## Information supplied
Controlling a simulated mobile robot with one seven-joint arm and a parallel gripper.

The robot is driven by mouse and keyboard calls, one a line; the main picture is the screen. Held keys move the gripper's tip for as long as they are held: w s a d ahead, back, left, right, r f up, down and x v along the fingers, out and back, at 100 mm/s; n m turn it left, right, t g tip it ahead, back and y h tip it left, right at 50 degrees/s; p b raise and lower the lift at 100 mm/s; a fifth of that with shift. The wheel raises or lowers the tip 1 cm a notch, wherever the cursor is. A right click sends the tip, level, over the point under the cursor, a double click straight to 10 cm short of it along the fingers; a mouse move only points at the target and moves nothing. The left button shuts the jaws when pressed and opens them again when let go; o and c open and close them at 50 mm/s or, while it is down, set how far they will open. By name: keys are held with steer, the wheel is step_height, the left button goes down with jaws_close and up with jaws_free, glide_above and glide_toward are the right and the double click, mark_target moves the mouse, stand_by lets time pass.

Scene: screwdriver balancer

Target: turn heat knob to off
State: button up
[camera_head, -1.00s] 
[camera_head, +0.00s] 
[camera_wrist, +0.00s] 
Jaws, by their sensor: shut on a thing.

## Set problem
Write out all the lines again, exactly as they are.

## Completed task
Controlling a simulated mobile robot with one seven-joint arm and a parallel gripper.

The robot is driven by mouse and keyboard calls, one a line; the main picture is the screen. Held keys move the gripper's tip for as long as they are held: w s a d ahead, back, left, right, r f up, down and x v along the fingers, out and back, at 100 mm/s; n m turn it left, right, t g tip it ahead, back and y h tip it left, right at 50 degrees/s; p b raise and lower the lift at 100 mm/s; a fifth of that with shift. The wheel raises or lowers the tip 1 cm a notch, wherever the cursor is. A right click sends the tip, level, over the point under the cursor, a double click straight to 10 cm short of it along the fingers; a mouse move only points at the target and moves nothing. The left button shuts the jaws when pressed and opens them again when let go; o and c open and close them at 50 mm/s or, while it is down, set how far they will open. By name: keys are held with steer, the wheel is step_height, the left button goes down with jaws_close and up with jaws_free, glide_above and glide_toward are the right and the double click, mark_target moves the mouse, stand_by lets time pass.

Scene: screwdriver balancer

Target: turn heat knob to off
State: button up
[camera_head, -1.00s] 
[camera_head, +0.00s] 
[camera_wrist, +0.00s] 
Jaws, by their sensor: shut on a thing.

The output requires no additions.